Inserting missing rows with imputed values in Python


Problem

How can you insert rows for missing YEARS, with imputed annual SALES.

Progress

The following code computes the sales differences. However, it is for one year, using the explicit iloc pointer technique.

import pandas as pd

data = {"YEAR": [1990, 1995, 2000, 1990, 1995, 2000], 
        "COUNTRY": ["USA", "USA", "USA", "USA", "USA", "USA"],
        "STATE": ["AZ", "AZ", "AZ", "AZ", "AZ", "AZ"],
        "BRANCH":["Bed", "Bed", "Bed", "Kitchen", "Kitchen", "Kitchen"], 
        "SALES": [50, 80, 100, 10, 20, 50]}

df = pd.DataFrame(data)

value_first = df.iloc[0][4]
value_second = df.iloc[1][4]

delta_step = (value_second - value_first) / 5 # because 5 years between

for x in range(0, 6): 
    print((x * delta_step) + value_first)

Original Data

Original dataset

Goal

The goal is to insert the yellow highlighted rows, where sales are imputed using straight-line steps between 1990 and 2000 sales figures.

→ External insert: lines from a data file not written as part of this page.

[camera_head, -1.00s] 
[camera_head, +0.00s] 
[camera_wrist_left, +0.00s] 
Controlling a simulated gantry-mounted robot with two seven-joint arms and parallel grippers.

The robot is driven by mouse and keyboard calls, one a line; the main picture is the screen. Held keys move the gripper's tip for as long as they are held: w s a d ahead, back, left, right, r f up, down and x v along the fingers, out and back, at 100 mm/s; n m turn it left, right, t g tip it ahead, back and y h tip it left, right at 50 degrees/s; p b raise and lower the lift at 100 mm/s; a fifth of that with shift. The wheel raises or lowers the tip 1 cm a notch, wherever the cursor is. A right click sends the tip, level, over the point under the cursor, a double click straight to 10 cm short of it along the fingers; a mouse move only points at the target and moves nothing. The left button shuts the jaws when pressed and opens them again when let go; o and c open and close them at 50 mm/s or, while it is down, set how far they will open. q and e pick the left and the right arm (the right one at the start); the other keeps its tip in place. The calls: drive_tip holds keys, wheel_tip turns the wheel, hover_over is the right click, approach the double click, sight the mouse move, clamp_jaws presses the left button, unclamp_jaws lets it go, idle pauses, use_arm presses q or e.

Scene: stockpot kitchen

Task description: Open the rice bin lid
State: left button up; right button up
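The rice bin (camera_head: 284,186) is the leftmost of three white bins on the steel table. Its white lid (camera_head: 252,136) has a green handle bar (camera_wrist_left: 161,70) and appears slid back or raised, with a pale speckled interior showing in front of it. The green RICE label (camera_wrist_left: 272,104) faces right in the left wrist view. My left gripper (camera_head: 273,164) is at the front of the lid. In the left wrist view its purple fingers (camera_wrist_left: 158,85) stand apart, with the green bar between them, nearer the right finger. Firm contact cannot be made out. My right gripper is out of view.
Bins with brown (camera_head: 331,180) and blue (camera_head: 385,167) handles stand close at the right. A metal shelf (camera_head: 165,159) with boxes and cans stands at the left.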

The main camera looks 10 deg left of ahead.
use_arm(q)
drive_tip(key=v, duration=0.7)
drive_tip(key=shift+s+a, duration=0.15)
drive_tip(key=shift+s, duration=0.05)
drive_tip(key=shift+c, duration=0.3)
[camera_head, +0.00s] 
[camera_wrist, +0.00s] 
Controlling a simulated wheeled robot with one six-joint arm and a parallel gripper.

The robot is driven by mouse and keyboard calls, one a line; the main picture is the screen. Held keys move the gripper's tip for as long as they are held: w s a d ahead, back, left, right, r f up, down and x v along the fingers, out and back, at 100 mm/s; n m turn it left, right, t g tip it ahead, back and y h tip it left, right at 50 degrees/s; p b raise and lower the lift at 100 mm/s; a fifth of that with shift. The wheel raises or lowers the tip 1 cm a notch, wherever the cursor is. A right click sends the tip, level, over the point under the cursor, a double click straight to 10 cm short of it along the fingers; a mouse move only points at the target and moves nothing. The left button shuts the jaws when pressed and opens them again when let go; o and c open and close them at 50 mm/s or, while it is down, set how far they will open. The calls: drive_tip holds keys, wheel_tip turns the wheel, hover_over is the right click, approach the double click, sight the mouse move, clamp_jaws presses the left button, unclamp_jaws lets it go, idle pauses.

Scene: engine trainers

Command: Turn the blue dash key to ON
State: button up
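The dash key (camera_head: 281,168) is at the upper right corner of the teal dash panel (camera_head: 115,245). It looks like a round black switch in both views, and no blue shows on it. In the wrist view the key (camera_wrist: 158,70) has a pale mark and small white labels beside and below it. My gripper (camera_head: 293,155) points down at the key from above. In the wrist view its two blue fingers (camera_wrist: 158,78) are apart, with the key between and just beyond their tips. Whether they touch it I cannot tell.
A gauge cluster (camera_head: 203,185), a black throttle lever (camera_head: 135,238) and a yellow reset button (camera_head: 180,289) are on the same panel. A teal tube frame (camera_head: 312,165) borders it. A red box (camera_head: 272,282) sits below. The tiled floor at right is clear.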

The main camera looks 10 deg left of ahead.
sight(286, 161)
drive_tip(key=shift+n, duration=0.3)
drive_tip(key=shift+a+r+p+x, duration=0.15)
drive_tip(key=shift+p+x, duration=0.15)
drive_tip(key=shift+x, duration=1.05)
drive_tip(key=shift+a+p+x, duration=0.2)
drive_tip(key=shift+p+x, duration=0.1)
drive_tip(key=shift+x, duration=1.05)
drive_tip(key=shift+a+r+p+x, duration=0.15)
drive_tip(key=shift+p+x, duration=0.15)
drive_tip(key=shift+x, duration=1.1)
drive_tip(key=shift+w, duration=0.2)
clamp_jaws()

Destination dataset


Solution

  • First fine the missing year, of each group and make that into a merge df

    idx=df.groupby(['COUNTRY','STATE','BRANCH'])['YEAR'].\
           apply(lambda x : pd.Series(range(min(x),max(x)+1))).\
             reset_index(level=[0,1,2])
    

    Then do merge

    yourdf=idx.merge(df,how='left')
    

    Then using interpolate impute the missing value

    yourdf['SALES']=yourdf.groupby(['COUNTRY','STATE','BRANCH'])['SALES'].apply(pd.Series.interpolate)